By Tom Z
12:41 PM EST, January 23, 2013
Slate has an interesting new article about 20-somethings. Turns out we remember more from our twenties than from any other decade of our lives. Why? The answer remains a mystery to scientists. Yet clearly the twenties are the pinnacle of our lives, at least when it comes to memories. Older folks tend to look back at their twenties with nostalgia, while younger kids look forward to the freedom that comes with being that age. If our lives were a movie, our twenties would be the climactic scene. Like the “Rosebud” revelation from Citizen Kane, or when Bruce Willis walked across the broken glass in Die Hard. From Slate:
“You’re going to remember your trip hiking across Peru,” [author Josh] Foer continued, “more than the year you spent sitting in your office doing the same job you’d been doing for the past five years.”

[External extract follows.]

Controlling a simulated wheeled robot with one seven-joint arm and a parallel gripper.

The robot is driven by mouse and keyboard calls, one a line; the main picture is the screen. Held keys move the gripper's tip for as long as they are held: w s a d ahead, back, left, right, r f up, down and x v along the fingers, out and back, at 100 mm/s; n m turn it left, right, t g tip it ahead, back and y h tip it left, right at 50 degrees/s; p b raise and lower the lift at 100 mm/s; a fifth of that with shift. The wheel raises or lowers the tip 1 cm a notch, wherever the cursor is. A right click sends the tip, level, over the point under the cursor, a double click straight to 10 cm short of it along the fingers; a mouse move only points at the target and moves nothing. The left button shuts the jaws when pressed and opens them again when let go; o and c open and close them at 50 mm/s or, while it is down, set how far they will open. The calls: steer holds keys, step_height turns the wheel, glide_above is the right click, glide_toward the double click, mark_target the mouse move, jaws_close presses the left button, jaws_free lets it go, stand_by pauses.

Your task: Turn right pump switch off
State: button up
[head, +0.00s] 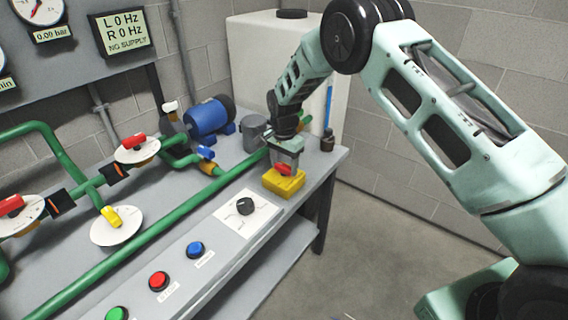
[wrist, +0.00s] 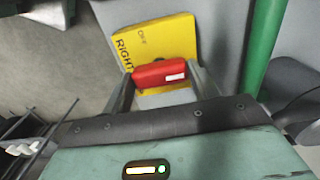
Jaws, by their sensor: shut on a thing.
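The right pump switch is a yellow box (head: 284,183) at the right end of the grey bench, with a red handle (head: 284,169) on top. In the wrist view the yellow box (wrist: 158,40) bears the word RIGHT, and the red handle (wrist: 159,74) lies across between my fingers. My gripper (head: 285,160) comes down from above and is shut on the red handle. In the wrist view my gripper (wrist: 160,88) has one finger at each end of the handle. The label by the handle is partly hidden.
A black knob (head: 245,206) on a white plate, a blue button (head: 195,250) and a red button (head: 159,281) line the bench front. A green pipe (head: 160,215) runs behind them. A display (head: 124,32) reads L 0 Hz, R 0 Hz, NO SUPPLY.

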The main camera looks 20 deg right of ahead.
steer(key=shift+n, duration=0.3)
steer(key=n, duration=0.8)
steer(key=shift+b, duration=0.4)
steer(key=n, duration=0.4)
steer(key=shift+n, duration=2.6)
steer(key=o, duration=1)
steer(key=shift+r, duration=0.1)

Yet the cognitive account of the reminiscence bump leaves many questions unanswered. It doesn’t explain why only a small portion of the memories that constitute the bump relate to novel experiences. Nor can a hypothesis grounded in mnemonic processes say much about the results of a 2010 study by Annette Bohn and Dorthe Berntsen, who created a form of reminiscence bump in schoolchildren without asking them to remember a thing. They asked a large group of students, aged 10 to 14, to write their life stories. Most of the future events the kids dreamed up clustered around young adulthood. If the reminiscence bump were merely an offshoot of how our brains store memories, the researchers argued, the children wouldn’t have also privileged their 20s when projecting ahead.
There are two prevailing schools of thought as to why our twenties are more memorable than other decades. Some believe it’s a product of brain development and the way that youthful hormones trigger specific synapses in the frontal cortex. Others think it’s because of alcohol. I’m in the latter group.